(Robot trajectory data)
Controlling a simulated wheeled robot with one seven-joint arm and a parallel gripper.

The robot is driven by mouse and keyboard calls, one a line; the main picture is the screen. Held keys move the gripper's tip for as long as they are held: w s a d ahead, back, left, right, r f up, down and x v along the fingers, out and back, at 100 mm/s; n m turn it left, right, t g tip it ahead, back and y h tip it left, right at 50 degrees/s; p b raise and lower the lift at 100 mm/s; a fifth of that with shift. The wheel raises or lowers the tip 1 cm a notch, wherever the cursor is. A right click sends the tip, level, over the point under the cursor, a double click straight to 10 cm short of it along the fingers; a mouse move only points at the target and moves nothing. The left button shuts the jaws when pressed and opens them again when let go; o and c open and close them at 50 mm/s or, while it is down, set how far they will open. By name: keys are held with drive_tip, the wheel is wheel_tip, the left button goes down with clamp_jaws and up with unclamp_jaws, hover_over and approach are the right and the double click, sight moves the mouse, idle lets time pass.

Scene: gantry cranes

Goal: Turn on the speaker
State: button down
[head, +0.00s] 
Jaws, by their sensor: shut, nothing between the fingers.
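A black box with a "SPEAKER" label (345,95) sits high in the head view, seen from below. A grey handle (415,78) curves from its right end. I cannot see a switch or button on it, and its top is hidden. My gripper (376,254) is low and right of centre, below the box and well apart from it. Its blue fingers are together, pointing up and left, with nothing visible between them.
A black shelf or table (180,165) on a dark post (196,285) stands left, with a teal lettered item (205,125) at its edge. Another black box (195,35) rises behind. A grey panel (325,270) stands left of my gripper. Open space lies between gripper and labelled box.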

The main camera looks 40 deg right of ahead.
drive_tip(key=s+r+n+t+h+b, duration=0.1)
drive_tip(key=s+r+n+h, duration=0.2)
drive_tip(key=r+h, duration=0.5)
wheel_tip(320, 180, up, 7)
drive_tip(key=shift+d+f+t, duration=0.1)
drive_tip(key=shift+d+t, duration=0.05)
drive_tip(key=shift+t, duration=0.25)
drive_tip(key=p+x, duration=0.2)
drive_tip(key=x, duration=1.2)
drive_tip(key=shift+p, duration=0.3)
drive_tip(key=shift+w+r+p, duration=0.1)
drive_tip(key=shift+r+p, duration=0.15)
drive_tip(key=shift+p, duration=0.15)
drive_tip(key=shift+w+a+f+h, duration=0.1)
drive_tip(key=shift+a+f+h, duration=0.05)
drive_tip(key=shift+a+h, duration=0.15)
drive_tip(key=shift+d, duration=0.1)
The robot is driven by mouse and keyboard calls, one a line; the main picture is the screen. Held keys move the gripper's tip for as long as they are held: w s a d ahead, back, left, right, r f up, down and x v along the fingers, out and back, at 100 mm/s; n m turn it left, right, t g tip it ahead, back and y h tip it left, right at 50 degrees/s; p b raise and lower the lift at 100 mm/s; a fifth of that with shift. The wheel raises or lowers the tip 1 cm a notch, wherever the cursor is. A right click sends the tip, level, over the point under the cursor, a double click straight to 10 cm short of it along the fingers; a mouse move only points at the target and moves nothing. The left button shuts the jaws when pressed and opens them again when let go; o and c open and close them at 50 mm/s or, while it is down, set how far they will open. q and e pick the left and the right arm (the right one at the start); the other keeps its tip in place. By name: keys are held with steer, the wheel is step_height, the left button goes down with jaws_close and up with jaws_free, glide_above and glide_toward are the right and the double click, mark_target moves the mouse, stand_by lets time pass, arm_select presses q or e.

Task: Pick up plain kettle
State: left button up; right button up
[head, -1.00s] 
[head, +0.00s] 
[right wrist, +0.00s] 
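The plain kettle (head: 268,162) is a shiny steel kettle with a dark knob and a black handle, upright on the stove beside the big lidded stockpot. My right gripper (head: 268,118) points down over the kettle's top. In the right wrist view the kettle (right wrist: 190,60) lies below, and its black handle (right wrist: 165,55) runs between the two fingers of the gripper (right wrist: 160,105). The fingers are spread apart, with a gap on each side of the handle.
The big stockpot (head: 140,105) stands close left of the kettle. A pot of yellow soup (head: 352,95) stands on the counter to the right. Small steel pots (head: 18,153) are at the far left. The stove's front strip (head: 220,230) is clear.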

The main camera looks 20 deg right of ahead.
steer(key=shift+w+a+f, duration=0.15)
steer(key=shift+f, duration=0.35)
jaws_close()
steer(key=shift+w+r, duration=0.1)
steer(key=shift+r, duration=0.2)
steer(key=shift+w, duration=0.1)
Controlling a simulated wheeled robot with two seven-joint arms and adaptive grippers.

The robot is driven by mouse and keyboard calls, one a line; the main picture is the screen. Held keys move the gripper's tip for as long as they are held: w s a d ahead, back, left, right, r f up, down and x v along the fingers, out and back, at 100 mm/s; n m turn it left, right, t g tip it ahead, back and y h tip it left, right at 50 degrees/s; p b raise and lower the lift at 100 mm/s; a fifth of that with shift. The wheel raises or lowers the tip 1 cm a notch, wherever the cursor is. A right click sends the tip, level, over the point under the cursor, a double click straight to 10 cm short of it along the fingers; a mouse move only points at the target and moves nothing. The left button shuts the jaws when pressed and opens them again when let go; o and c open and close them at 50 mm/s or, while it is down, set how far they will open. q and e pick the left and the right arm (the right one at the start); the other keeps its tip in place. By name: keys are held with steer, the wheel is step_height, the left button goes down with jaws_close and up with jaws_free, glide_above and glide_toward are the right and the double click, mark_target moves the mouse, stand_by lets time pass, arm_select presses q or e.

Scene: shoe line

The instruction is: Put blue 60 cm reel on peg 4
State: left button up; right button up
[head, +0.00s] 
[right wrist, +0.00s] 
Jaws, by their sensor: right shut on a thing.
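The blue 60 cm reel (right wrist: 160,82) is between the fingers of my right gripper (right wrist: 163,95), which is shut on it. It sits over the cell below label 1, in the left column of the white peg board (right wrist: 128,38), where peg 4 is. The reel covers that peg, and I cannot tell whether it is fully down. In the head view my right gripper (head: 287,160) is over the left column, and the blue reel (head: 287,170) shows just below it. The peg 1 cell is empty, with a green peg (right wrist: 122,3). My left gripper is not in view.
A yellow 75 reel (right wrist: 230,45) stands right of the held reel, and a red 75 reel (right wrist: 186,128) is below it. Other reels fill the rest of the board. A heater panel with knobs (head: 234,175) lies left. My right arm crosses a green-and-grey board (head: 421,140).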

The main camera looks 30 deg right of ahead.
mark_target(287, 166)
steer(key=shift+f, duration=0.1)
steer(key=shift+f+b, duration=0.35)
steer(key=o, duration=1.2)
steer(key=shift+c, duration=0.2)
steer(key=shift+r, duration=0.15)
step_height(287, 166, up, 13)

> Aim of the task: Look through the entries and find each line that has the string "seven". Copy those lines.

> Solution to this problem:
Controlling a simulated wheeled robot with one seven-joint arm and a parallel gripper.
Controlling a simulated wheeled robot with two seven-joint arms and adaptive grippers.

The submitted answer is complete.